──────── RECORDED INFORMATION

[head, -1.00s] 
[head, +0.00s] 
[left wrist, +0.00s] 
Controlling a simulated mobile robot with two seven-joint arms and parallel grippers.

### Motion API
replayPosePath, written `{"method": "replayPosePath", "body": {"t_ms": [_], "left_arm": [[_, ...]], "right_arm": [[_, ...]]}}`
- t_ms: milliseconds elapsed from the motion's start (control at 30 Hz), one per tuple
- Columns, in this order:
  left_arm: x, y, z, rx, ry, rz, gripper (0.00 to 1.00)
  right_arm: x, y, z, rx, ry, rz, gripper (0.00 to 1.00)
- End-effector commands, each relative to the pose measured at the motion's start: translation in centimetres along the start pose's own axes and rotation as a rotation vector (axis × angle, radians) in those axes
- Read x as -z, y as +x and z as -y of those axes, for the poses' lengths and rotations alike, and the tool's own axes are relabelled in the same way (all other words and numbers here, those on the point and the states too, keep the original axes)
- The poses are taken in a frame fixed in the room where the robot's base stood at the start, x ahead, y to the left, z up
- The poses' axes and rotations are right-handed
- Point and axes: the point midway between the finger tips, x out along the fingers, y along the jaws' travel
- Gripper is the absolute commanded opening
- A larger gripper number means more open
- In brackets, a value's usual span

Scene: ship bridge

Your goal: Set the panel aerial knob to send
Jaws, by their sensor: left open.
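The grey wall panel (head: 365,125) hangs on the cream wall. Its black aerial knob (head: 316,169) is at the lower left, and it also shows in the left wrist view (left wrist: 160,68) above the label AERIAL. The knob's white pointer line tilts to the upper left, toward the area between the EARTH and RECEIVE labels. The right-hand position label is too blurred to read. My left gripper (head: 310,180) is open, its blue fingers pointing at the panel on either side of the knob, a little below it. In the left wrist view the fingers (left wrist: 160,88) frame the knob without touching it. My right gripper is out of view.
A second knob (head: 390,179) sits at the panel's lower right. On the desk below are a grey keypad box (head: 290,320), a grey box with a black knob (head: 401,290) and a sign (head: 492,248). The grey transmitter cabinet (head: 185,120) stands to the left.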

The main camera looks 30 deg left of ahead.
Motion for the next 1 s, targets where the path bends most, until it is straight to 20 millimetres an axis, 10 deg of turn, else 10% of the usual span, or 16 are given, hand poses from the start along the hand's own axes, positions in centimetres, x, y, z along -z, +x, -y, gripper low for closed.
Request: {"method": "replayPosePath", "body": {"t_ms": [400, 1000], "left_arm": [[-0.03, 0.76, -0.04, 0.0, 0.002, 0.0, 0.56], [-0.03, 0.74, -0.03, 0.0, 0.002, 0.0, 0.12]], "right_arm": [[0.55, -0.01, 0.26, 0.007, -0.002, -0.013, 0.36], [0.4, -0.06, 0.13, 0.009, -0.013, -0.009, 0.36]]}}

────────────────

Type out the material again exactly as presented.

### [EXERCISE ANSWER]
[head, -1.00s] 
[head, +0.00s] 
[left wrist, +0.00s] 
Controlling a simulated mobile robot with two seven-joint arms and parallel grippers.

### Motion API
replayPosePath, written `{"method": "replayPosePath", "body": {"t_ms": [_], "left_arm": [[_, ...]], "right_arm": [[_, ...]]}}`
- t_ms: milliseconds elapsed from the motion's start (control at 30 Hz), one per tuple
- Columns, in this order:
  left_arm: x, y, z, rx, ry, rz, gripper (0.00 to 1.00)
  right_arm: x, y, z, rx, ry, rz, gripper (0.00 to 1.00)
- End-effector commands, each relative to the pose measured at the motion's start: translation in centimetres along the start pose's own axes and rotation as a rotation vector (axis × angle, radians) in those axes
- Read x as -z, y as +x and z as -y of those axes, for the poses' lengths and rotations alike, and the tool's own axes are relabelled in the same way (all other words and numbers here, those on the point and the states too, keep the original axes)
- The poses are taken in a frame fixed in the room where the robot's base stood at the start, x ahead, y to the left, z up
- The poses' axes and rotations are right-handed
- Point and axes: the point midway between the finger tips, x out along the fingers, y along the jaws' travel
- Gripper is the absolute commanded opening
- A larger gripper number means more open
- In brackets, a value's usual span

Scene: ship bridge

Your goal: Set the panel aerial knob to send
Jaws, by their sensor: left open.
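The grey wall panel (head: 365,125) hangs on the cream wall. Its black aerial knob (head: 316,169) is at the lower left, and it also shows in the left wrist view (left wrist: 160,68) above the label AERIAL. The knob's white pointer line tilts to the upper left, toward the area between the EARTH and RECEIVE labels. The right-hand position label is too blurred to read. My left gripper (head: 310,180) is open, its blue fingers pointing at the panel on either side of the knob, a little below it. In the left wrist view the fingers (left wrist: 160,88) frame the knob without touching it. My right gripper is out of view.
A second knob (head: 390,179) sits at the panel's lower right. On the desk below are a grey keypad box (head: 290,320), a grey box with a black knob (head: 401,290) and a sign (head: 492,248). The grey transmitter cabinet (head: 185,120) stands to the left.

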The main camera looks 30 deg left of ahead.
Motion for the next 1 s, targets where the path bends most, until it is straight to 20 millimetres an axis, 10 deg of turn, else 10% of the usual span, or 16 are given, hand poses from the start along the hand's own axes, positions in centimetres, x, y, z along -z, +x, -y, gripper low for closed.
Request: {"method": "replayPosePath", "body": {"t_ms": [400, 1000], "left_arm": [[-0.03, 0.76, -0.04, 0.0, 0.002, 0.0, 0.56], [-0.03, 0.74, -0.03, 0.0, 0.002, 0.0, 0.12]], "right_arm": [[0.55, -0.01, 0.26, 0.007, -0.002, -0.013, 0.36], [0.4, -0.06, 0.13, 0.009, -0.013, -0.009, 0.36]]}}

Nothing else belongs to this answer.